Il organisa son premier pèlerinage en Pologne, en mai 1979, à l’occasion du 900ème anniversaire du martyre de Saint-Stanislas, tué personnellement par le roi de Pologne, Boleslas II le Téméraire. Alarmé par le symbolisme, le régime communiste refusa de lui offrir une invitation. Le Pape négocia une visite, un mois plus tard, au cours de laquelle il prêcha trente-deux sermons en neuf jours : sur le respect des droits fondamentaux de l’homme, y compris le droit de la Nation à la liberté ; et au sujet du rôle de l’église d’aider à faire, des hommes et des femmes, des serviteurs plus dévoués les uns des autres, de leurs familles et de leur société. Cette visite, la première d’une série, a été considérée par beaucoup comme le début de la fin du système impérial de Yalta dans tout l’empire de Staline.

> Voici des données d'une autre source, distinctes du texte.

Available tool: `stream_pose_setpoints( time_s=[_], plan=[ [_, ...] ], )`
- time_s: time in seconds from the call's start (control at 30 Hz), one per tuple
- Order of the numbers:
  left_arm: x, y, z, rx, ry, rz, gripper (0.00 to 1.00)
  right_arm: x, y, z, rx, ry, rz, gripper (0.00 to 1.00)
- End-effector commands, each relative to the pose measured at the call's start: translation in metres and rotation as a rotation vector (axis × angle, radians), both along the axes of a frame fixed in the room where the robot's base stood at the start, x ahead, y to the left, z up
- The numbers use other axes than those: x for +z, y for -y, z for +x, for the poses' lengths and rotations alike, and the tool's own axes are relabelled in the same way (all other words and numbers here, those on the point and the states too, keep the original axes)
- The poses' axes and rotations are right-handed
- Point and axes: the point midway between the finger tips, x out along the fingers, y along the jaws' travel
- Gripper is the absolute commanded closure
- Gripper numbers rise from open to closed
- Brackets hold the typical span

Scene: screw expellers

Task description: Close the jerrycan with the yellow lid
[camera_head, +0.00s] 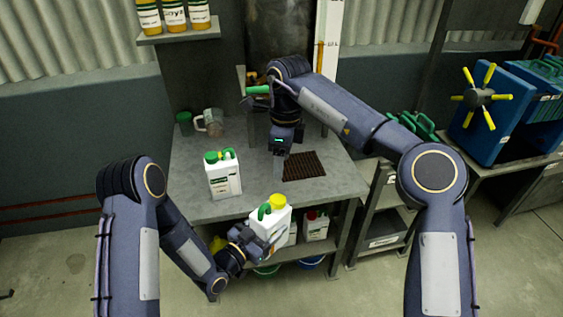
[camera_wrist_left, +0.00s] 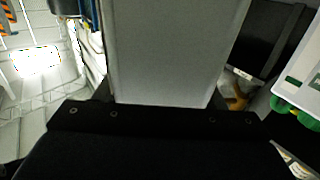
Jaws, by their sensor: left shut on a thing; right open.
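A white jerrycan (camera_head: 268,222) with a green handle is held by my left gripper (camera_head: 252,242) at the table's front edge. A yellow lid (camera_head: 278,200) shows at its top; I cannot tell whether it is seated. In the left wrist view a pale flat face of the held jerrycan (camera_wrist_left: 178,50) fills the middle. My right gripper (camera_head: 280,158) is open and points down above the table, behind the held jerrycan and apart from it. A second white jerrycan (camera_head: 224,180) with green and yellow on top stands upright on the table, left of centre.
The grey table (camera_head: 190,150) has free room at its left and right. A dark ridged mat (camera_head: 304,166) lies right of my right gripper. A clear jug (camera_head: 212,122) and a green-lidded jar (camera_head: 184,123) stand at the back. A red-capped can (camera_head: 315,226) is on the lower shelf.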

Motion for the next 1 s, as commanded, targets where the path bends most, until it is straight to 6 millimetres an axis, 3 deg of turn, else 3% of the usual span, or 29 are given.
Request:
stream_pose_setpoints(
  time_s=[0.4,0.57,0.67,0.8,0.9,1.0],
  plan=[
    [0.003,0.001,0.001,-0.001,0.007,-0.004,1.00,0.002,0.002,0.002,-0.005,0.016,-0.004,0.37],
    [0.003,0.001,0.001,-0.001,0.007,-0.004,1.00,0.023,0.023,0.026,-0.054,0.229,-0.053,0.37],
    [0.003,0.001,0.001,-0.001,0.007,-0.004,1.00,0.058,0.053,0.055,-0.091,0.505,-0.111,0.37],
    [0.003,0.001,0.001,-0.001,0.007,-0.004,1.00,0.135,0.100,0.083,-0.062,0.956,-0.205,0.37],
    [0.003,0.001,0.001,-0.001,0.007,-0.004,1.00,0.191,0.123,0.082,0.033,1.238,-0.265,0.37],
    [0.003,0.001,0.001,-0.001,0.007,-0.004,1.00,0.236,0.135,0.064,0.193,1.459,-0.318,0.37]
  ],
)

Ce que Havel a décrit comme ‘un miracle’ s’est avéré être un séisme politique, psychologique, moral et spirituel, un moment où des millions de Polonais ont décidé de vivre comme s’ils étaient libres. En un an, certains d’entre eux ont concrétisé cette nouvelle conviction dans un mouvement de solidarité appelé Solidarność.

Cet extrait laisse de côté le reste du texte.